Today’s tea is another sample from the Fuxing shop that I got.
This cake is made by Lu Lizhen, a Taiwanese tea maker who is one of the people behind the Zhenchunya Hao cakes. He owns a shop in Yingge, and presses his own cakes still. This cake is some sort of commemoration cake, and according to one of the people at the Fuxing shop, is basically a special order for a few people with too much money to blow. It uses good leaves and most of the cakes went straight from the factory to these people’s storage, and only very few got on the market.
As you can imagine, price for something like this is not going to be low.
I got this sample because I bought a fair amount of tea, and because the owner thought I should give it a try anyway. The dry leaves certainly look very nice — they’re big, hairy, and look robust.
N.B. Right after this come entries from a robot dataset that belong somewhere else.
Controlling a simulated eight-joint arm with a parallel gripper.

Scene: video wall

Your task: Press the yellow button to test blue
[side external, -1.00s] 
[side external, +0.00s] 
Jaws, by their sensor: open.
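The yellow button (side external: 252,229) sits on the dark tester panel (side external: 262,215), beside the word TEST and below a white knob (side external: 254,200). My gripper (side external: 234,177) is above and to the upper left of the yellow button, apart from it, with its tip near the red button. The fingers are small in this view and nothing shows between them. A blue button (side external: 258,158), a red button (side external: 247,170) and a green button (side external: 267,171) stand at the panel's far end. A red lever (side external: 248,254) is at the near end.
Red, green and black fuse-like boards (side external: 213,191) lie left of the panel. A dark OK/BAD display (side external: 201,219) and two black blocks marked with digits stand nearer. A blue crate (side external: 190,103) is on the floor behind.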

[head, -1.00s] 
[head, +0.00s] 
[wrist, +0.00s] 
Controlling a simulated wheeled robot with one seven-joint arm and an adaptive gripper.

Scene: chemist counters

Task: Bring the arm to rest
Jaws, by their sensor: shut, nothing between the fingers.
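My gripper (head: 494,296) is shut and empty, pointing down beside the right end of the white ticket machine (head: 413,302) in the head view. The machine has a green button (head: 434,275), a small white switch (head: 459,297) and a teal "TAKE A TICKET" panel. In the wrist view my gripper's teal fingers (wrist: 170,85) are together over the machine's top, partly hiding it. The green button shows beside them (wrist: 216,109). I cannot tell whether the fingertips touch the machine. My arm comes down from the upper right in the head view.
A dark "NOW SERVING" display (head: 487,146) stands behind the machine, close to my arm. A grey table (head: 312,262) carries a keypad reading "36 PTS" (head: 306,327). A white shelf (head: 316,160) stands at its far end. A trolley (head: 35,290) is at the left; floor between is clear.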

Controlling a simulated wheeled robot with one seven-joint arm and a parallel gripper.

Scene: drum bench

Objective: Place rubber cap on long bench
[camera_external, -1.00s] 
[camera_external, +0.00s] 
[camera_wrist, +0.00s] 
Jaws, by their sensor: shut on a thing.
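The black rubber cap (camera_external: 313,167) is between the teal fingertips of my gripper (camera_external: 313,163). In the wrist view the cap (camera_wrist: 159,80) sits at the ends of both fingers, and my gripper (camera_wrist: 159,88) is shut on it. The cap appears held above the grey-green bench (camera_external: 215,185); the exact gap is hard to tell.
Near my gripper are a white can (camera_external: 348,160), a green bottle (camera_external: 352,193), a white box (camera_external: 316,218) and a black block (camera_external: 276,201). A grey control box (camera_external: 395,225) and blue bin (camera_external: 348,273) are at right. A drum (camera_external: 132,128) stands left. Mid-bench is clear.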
Let’s see how it fares in the cup.
It brews a liquor that is golden yellow
The aroma is that of a lightish Yiwu — young and impressionable, I suppose. It’s a delicate flavour that is rather subtle, and the first few infusions yields that Yiwu aroma, but not quite the qi and the thickness I would expect from a good, high priced, premium Yiwu cake. There’s virtually no roughness in the tea, and very little bitterness. It is, in fact, a little green in nature, which, as I’ve mentioned, I think is common for many 07 teas. I’m not sure why that would be the case, honestly, but I’ve found that to be a common theme for new teas this year. The tea does hit the throat though, with a solid aftertaste and a relatively long lasting throatfeel. I think the Chen Guang He Tang Spring tea from 2006 was better.
I wondered if Mr. Lu doctored the tea a little, because he is said to favour slight pre-fermentation to reduce bitterness and roughness in puerh. Supposedly, the Zhenchunya also went through a similar process. I don’t know if that’s what makes this tea a little “off” for me, comparing to other Yiwus I’ve tried. I find it overall a little lacking in character — it doesn’t quite do it for me. Something didn’t hit the spot.
The owner of the store did admit it is too expensive — she didn’t even get much of it to sell, thinking it’s too high a price to pay for new tea. Her customers mostly bought maybe one or two cakes at most, treating it more as a curiosity (because the tea isn’t too bad, after all, and the maker is famous).
I find this sort of thing to be quite common these days — high priced new cakes that are made by people with a reputation. They certainly have their reason for the price — the fame of the maker, the supposed quality of the tea, and the rarity of the production. When judged against cheaper stuff though, I don’t know if they will all hold up in, say, a blind taste test. Some, I think, will. I’ve had my share of excellent new teas from more famous makers that fully deserve the praise and price. Some others, however, are more likely to be just average tea riding on a good brand name. That, of course, is what a brand does — the brand itself has value. What I find troubling, however, is that in a market like puerh, where the producer of cakes do not have active control of raw materials (at least for many of the smaller producers) a strong cake from a brand in one year does not guarantee a good product the next year. There are also brands out there that are relatively unknown but sometimes produce good cakes anyway. I tend to favour those acquisitions, partly because they can be more reasonably priced for a tea that isn’t necessary inferior (sometimes far superior, even), but also because I enjoy the process of hunting for these things. That, in itself, has value for me. This is, after all, a hobby. The act of searching out for unknown but good cakes, the feeling of finding sometihng new, and the joy of getting my hands on some such things are all part of the enjoyment.
There’s also a business side of things — like this cake, many of these more famous, but small volume producers have sometimes pre-sold their cakes to select individuals who are basically dealers. They often hoard the cakes and then sell them very slowly, therefore limiting supply and in some ways artificially raising the price on the goods. It often mimics monopoly pricing — where each individual is charged what the market would bear (at an increasing price, of course), rather than a fixed price for everybody. You can do that when you’re the only person holding the 50 jian of tea for this particular production. Even a big factory like Menghai does this to a certain extent. From stories I’ve heard, while Menghai’s total production can be very high, they sometimes send certain productions to only certain dealers — and they control who gets what (the first line dealers have no say in what they get). So, this also creates artificial shortage in markets that didn’t get the cake (Beijing was a victim of this tactic on a few occasions when I was there last year), and thus drive up overall prices by creating an illusion of high demand. I don’t think that kind of tea is my kind of tea. Monopoly pricing is bad for you.
This cake has pretty leaves, but I don’t think I’m getting one.